September 20, 2017

Baptism

Baptism

Baptism of adults and school-age children is scheduled through participation in the Rite of Christian Initiation of Adults (RCIA) program.  Information about this program is available here .

Parents wishing to have a child (6 and under) baptized must be registered and active parishioners for a minimum of three (3) months prior to the date of baptism and are required to attend a Baptism Preparation Class prior to setting a date.  Dates and times of classes will be noted in the bulletin.  Classes are generally scheduled on the third Thursdays of each month, but please consult the bulletin to confirm.  (The Weekly Bulletin is available through the “Communications” drop down menu above.)   Please call the Church Office at (901) 756-1213 with any questions or to schedule a child’s baptism.
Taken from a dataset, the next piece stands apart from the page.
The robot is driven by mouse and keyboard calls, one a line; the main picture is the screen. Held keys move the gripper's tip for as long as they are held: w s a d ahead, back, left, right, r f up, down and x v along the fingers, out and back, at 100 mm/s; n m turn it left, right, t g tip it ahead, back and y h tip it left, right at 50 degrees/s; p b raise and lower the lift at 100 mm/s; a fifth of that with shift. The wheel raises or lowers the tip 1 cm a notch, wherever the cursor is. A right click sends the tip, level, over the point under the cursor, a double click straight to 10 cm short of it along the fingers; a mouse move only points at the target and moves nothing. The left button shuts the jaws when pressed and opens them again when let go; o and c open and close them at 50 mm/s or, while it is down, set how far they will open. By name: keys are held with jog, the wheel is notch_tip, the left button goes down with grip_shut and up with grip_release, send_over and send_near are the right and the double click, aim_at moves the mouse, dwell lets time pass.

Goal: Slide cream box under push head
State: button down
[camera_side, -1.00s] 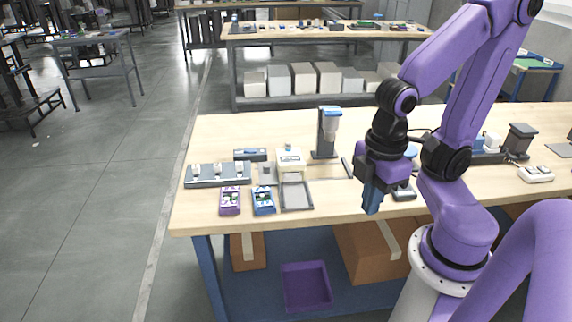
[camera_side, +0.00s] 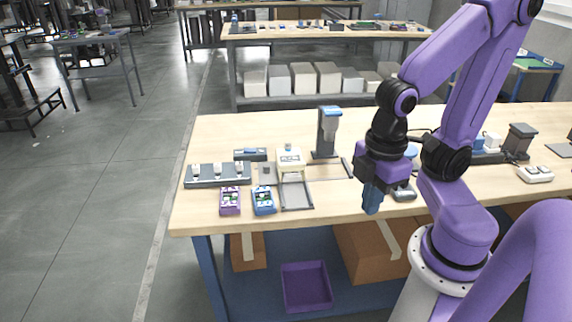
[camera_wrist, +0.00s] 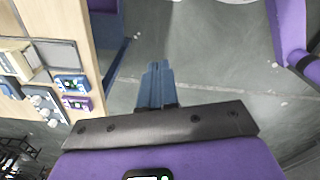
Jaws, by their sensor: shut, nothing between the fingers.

The role of a godparent is significant aspect of the sacrament.  Godparents should be chosen carefully for their visible witness to the Catholic faith and the example they will provide to the person being baptized.  To qualify as either a godparent or a confirmation sponsor, a person must be a practicing Catholic who is at least 16 years of age.  He or she must have received the Sacraments of Baptism, Confirmation and Eucharist.  The person must be living a life in harmony with the faith.  If the person is married, their marriage must be valid according to the norms of the Church.  If the person is single, they should be practicing chastity.  For godparents/sponsors who are members of a parish other than St. Francis, a letter from their pastor confirming their eligibility to be a godparent/sponsor must be presented.

Theology of the Sacrament of Baptism

In his dialogue with Nicodemus, Jesus taught that Baptism was necessary for salvation. “No one can enter the kingdom of God without being born of water and Spirit” (Jn 3:5). After his Resurrection, Jesus met with the eleven Apostles and gave them the commission to preach the Gospel and baptize, telling them, “Whoever believes and is baptized will be saved” (Mk 16:16).

The word baptism in its origins is Greek and means “immersion” and “bath.” Immersion in water is a sign of death and emersion out of the water means new life. To bathe in water is also to undergo cleansing. Saint Paul sums up this truth when he says, “You were buried with him in baptism, in which you were also raised with him through faith in the power of God, who raised him from the dead” (Col 2:12).

The origin and foundation of Christian Baptism is Jesus. Before starting his public ministry, Jesus submitted himself to the baptism given by John the Baptist. The waters did not purify him; he cleansed the waters. “He comes to sanctify the Jordan for our sake . . . to begin a new creation through the Spirit and water” (St. Gregory Nazianzen, Liturgy of the Hours, I, 634).

Jesus’ immersion in the water is a sign for all human beings of the need to die to themselves to do God’s will. Jesus did not need to be baptized because he was totally faithful to the will of his Father and free from sin. However, he wanted to show his solidarity with human beings in order to reconcile them to the Father.

By commanding his disciples to baptize all nations, he established the means by which people would die to sin—Original and actual—and begin to live a new life with God.